Ad ogni modo, si specifica che l’Unione Europea, nei prossimi anni,

dovrà essere capace di mobilitare i 290 miliardi l’anno di investimenti necessari per la completa decarbonizzazione del sistema energetico europeo

Colpisce ancora una volta il lessico da neolingua: a quanto pare al giorno d’oggi i debiti si “ristrutturano” e i miliardi si “mobilitano” (un tempo si diceva “si spendono”, ma in effetti suona male). A parte ciò, si tratta di una cifra enorme, rispetto alla quale le coperture finanziarie non sono neanche indicate.

Miscellanea

Seguono poi altri desiderata, ad esempio altri 5 miliardi di euro per “aree urbane e piccoli comuni”. Per l’agricoltura sostenibile si chiede che

la prossima Politica Agricola Comune dovrà essere adeguatamente finanziata con un bilancio almeno pari ai livelli attuali

E’ bene ricordare che oggi la PAC pesa da sola circa un terzo del budget comunitario (poco meno di 400 miliardi di euro, dal 2023 al 2027). Di essa hanno beneficiato le fitte schiere di agricoltori che, fino a poche settimane fa, marciavano con i trattori (spesso comprati proprio con i soldi della PAC) contro l’ipotesi di eliminazione degli sconti sul gasolio e di altre agevolazioni.

Vi è infine la riproposizione in chiave europea del grande cavallo di battaglia di Elly Schlein, ovvero il salario minimo, naturalmente

parametrato alle condizioni dei diversi paesi e definito sulla base del dialogo tra le parti sociali e della contrattazione collettiva nazionale e di settore.
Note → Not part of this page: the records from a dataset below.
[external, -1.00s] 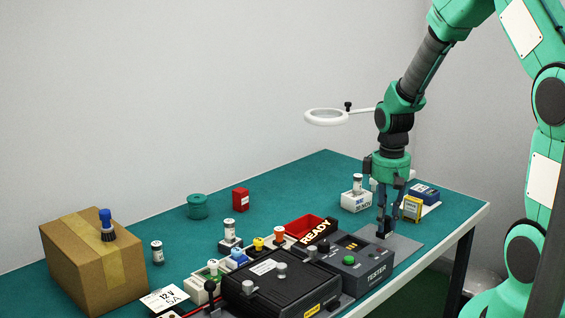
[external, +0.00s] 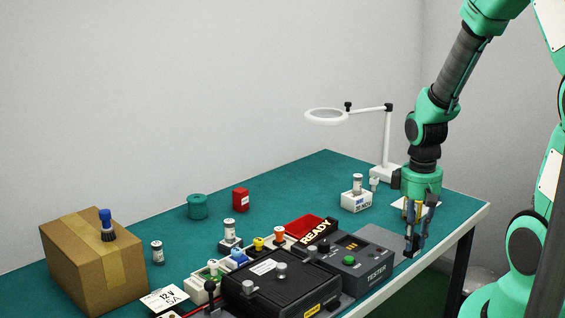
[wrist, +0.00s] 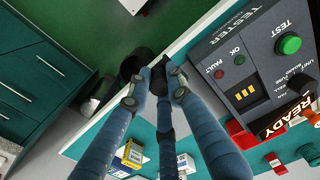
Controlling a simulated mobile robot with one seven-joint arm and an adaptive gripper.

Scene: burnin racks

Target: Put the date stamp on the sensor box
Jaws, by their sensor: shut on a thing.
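My gripper (external: 411,250) is near the front right edge of the bench, right of the tester. It is shut on a small dark thing (wrist: 160,76), seen between the fingers in the wrist view; I take it for the date stamp, but its shape is mostly hidden. A yellow box with a white label (wrist: 132,153) stands beyond the fingers in the wrist view, apart from the held thing. It may be the sensor box; its label is too small to read. In the external view my gripper largely covers that area.
A white block (external: 355,203) carries a vial, behind left. The white magnifier lamp (external: 387,140) stands behind. The bench's back left is mostly clear.

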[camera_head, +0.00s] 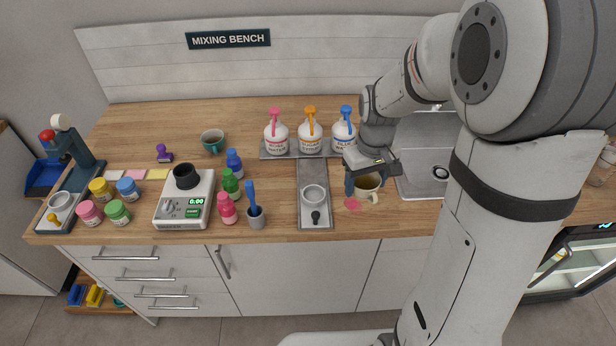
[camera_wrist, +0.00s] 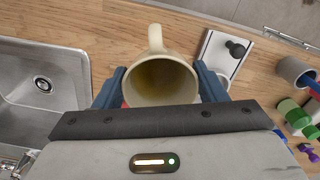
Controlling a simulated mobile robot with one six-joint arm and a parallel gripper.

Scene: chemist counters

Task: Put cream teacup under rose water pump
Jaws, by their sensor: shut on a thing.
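The cream teacup (camera_head: 374,195) is at the right part of the counter, its handle toward the front. My gripper (camera_head: 366,181) is shut on it; in the wrist view the teacup (camera_wrist: 158,80) sits between the blue fingers (camera_wrist: 160,88). Its inside looks yellow-brown; I cannot tell whether that is liquid, or whether the cup touches the counter. The rose water pump (camera_head: 276,135), a white bottle with a pink head, stands at the left of the pump row, behind and left of the cup.
Orange-headed (camera_head: 310,135) and blue-headed (camera_head: 343,132) pumps stand beside it on a grey tray (camera_head: 265,154). A small grey cup (camera_head: 314,195) stands on a grey strip before them. A pink patch (camera_head: 352,204) lies by the teacup. A sink (camera_head: 420,150) is at right.

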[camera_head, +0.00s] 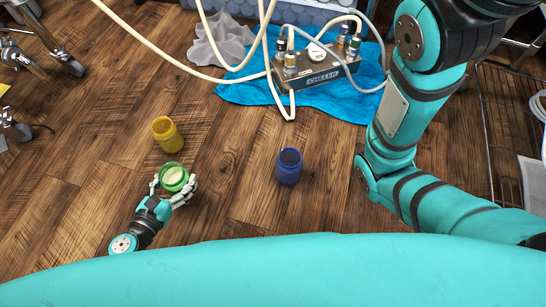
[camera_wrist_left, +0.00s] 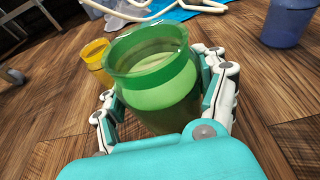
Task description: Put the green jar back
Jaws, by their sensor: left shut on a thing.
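The green jar (camera_head: 174,177) is an open-topped jar with pale contents, at the lower left of the head view. My left gripper (camera_head: 175,187) is shut around its sides. In the left wrist view the green jar (camera_wrist_left: 155,75) stands upright between the white fingers of my left gripper (camera_wrist_left: 165,100). I cannot tell whether its bottom touches the floor; it is hidden. My right gripper is not in view; my right arm crosses the right side of the head view.
A yellow jar (camera_head: 167,134) stands just behind the green jar, and a blue jar (camera_head: 289,166) stands to the right. A chiller box (camera_head: 314,75) with hoses sits on a blue cloth (camera_head: 235,92) behind. Wheeled legs are at upper left. Wooden floor between the jars is clear.

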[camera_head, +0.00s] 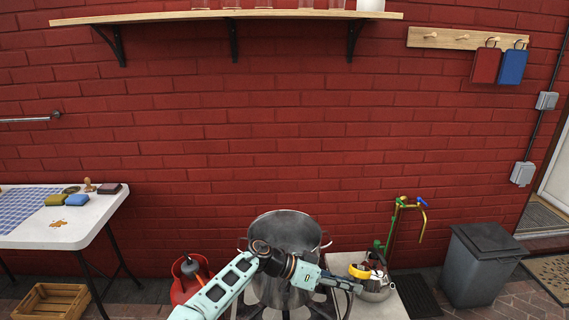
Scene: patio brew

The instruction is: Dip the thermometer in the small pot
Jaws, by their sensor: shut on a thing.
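My gripper (352,283) reaches in from the lower middle, at the left side of a small steel pot (377,294) on a pale table. It is shut on something at the pot; a yellow and white piece (360,271) at its fingertips looks like the thermometer. The piece shows above the pot's left rim. The thermometer's lower end is hidden, and I cannot tell whether it is inside the pot. The fingertips are small and partly covered by my arm.
A large steel pot (285,228) stands behind my arm. A green and yellow tap (388,238) rises behind the small pot. A grey bin (484,262) stands right. A red gas bottle (182,287) and a white table (60,236) with sponges are left.

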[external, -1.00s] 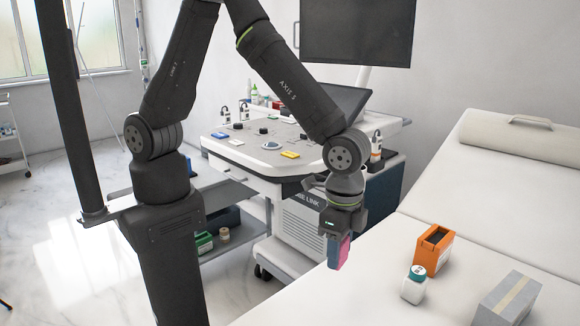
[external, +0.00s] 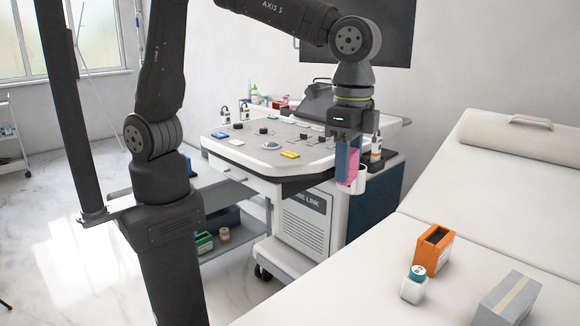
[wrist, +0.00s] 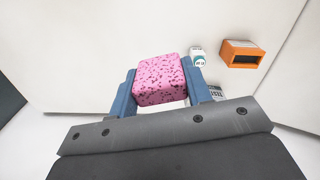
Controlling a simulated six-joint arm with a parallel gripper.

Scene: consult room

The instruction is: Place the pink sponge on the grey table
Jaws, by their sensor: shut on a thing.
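The pink sponge (external: 353,166) is held between the blue fingers of my gripper (external: 347,165), which is shut on it. In the wrist view the dark-speckled sponge (wrist: 160,80) sits between both fingers (wrist: 158,92). In the external view my gripper hangs fingers-down in front of the right side of the console cart, raised above the couch. A low grey table (external: 232,193) stands left of the cart, with a shelf under it. My arm and the cart hide part of its top.
The console cart (external: 265,150) has knobs and a screen. A white holder (external: 361,180) shows at its side, close to the sponge in the picture. On the white couch (external: 350,265) are an orange box (external: 434,250), a white bottle (external: 414,285) and a grey box (external: 507,299).

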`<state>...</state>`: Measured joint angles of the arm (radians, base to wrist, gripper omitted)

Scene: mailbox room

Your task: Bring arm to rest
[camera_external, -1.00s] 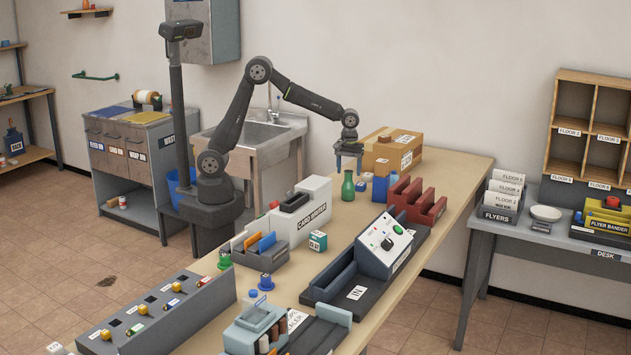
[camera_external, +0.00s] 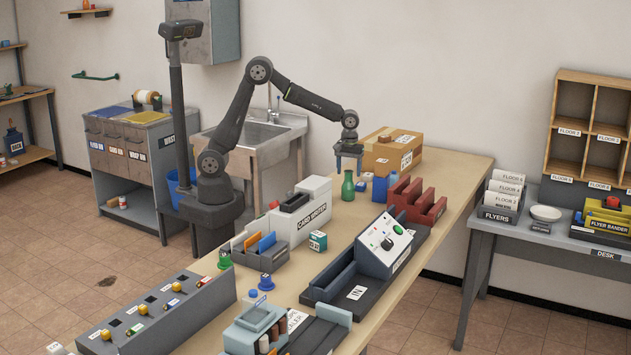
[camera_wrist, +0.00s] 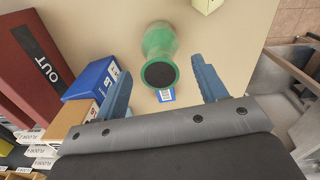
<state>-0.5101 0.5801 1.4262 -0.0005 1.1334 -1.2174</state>
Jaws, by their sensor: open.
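My gripper (camera_external: 348,157) hangs from my bent arm above the far part of the long table (camera_external: 449,184), close to the cardboard box. In the wrist view my gripper (camera_wrist: 163,90) has its two blue fingers wide apart with nothing between them. A green bottle (camera_external: 347,186) stands on the table just below my gripper. In the wrist view the green bottle (camera_wrist: 160,42) is beyond the fingertips, upright and apart from them. A blue block (camera_external: 380,190) stands beside it.
A cardboard box (camera_external: 393,151) stands behind my gripper. A red OUT rack (camera_external: 417,203), a white card writer (camera_external: 312,208) and a grey IN unit (camera_external: 363,270) crowd the table. Bare tabletop lies at its far right end. A sink (camera_external: 263,134) stands behind my arm.

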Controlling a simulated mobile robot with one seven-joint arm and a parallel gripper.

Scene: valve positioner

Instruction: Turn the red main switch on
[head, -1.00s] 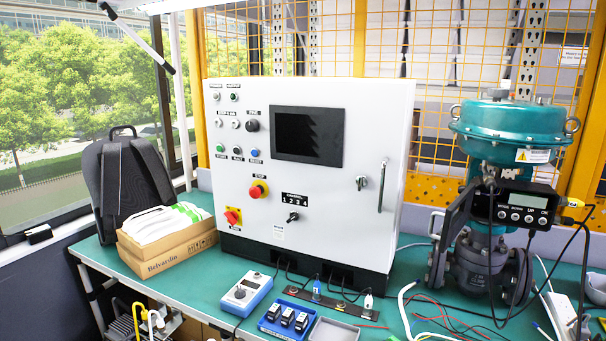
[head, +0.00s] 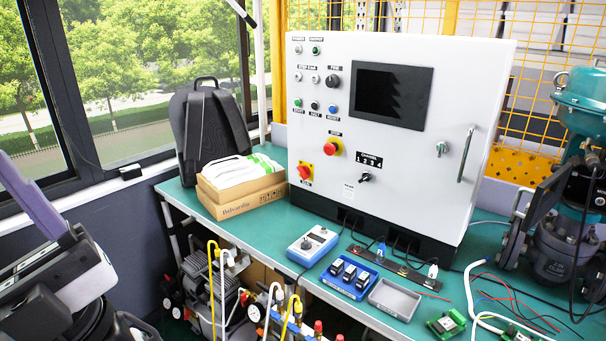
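The red main switch (head: 304,172) is a red rotary handle on a yellow plate, low on the left of the white control cabinet's front (head: 400,180). Its exact handle angle is too small to read. A round red stop button (head: 331,147) on a yellow plate sits above and to the right of it. Parts of my arm, white, black and purple, show at the left edge, well apart from the cabinet. I cannot make out the gripper's fingertips. Nothing touches the switch.
A cardboard box (head: 240,200) with white cloths and a black backpack (head: 212,130) stand left of the cabinet. A blue-white device (head: 313,245), a blue tray (head: 349,278) and a grey tray (head: 393,298) lie before it. Hoses and gauges stand below the table's front edge.

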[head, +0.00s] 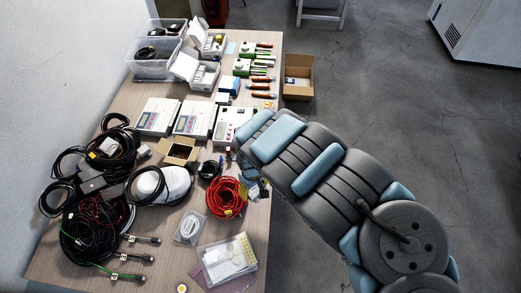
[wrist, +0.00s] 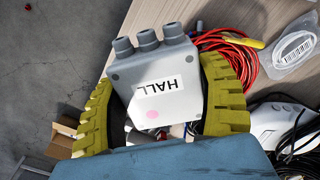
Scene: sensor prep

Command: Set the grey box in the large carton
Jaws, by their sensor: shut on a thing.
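The grey box (wrist: 152,68) is held between the yellow fingers of my gripper (wrist: 160,85) in the wrist view. It has a white label reading HALL, a pink dot and several round grey fittings along one side. In the head view my arm covers most of the gripper, which is by the right edge of the table near the red cable. The large carton (head: 310,88) is open, brown, and stands beyond the table's right edge near the far end. A carton (wrist: 63,130) also shows partly at the lower left of the wrist view.
A smaller open carton (head: 180,153) lies on the crowded table (head: 185,264). The red cable coil (head: 225,197), black cables (head: 85,225) and instruments (head: 194,119) are around it. Clear plastic bins (head: 152,68) stand at the far left. The floor on the right is mostly free.

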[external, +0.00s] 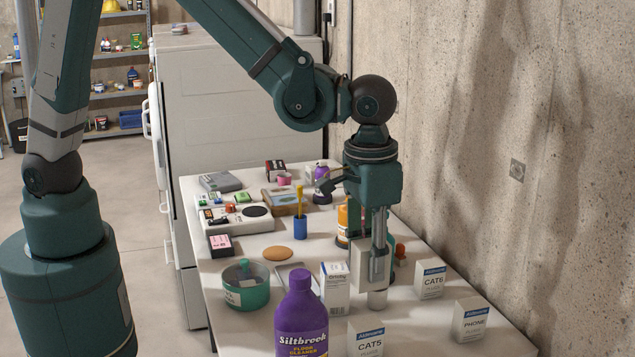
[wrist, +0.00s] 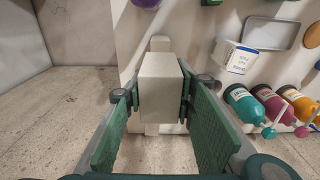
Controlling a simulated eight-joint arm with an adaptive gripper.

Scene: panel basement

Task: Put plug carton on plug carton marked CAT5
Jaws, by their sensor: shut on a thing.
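My gripper (external: 377,268) is shut on a pale plug carton (external: 359,266) and holds it upright above the table. In the wrist view the held carton (wrist: 160,85) sits between both fingers, showing plain sides. The carton marked CAT5 (external: 366,341) stands on the table at the front, its lower part cut off by the picture edge. A carton that seems to read CAT6 (external: 431,282) stands right of my gripper, and one marked PHONE (external: 472,321) stands further front right. In the wrist view, a pale carton top (wrist: 160,43) shows just beyond the held one, its label hidden.
A purple floor cleaner bottle (external: 301,318) stands left of the CAT5 carton. A white box (external: 335,288) stands close to my gripper's left. A green pot (external: 245,287) is further left. Several bottles (wrist: 270,105) line the wrist view's right side. The concrete wall (external: 510,150) borders the table.

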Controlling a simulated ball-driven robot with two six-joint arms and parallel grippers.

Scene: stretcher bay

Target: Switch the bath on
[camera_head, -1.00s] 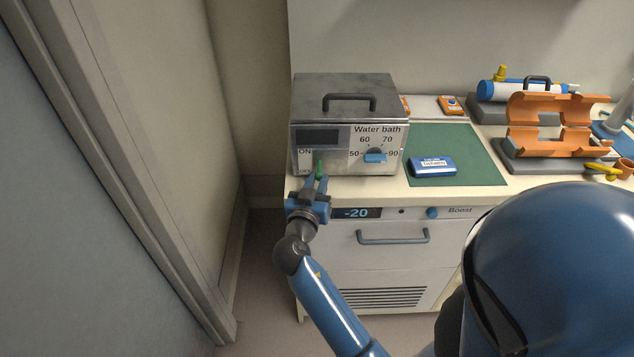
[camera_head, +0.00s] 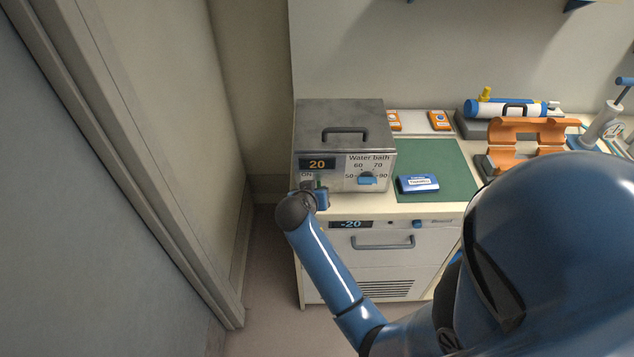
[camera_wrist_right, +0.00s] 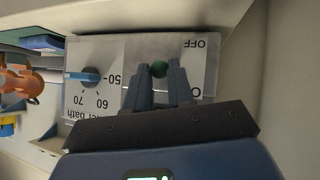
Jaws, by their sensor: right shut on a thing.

Qui se non altro sembra esserci la presa d’atto che i Paesi dell’UE sono molto diversi tra loro per “condizioni” (costo della vita, produttività), e che quindi imporre un identico salario minimo in tutta Europa manderebbe verosimilmente in cortocircuito l’economia. Quindi? Ventisette salari minimi? E come la mettiamo con i sindacati, storicamente contrari a questa misura che temono indebolisca la contrattazione?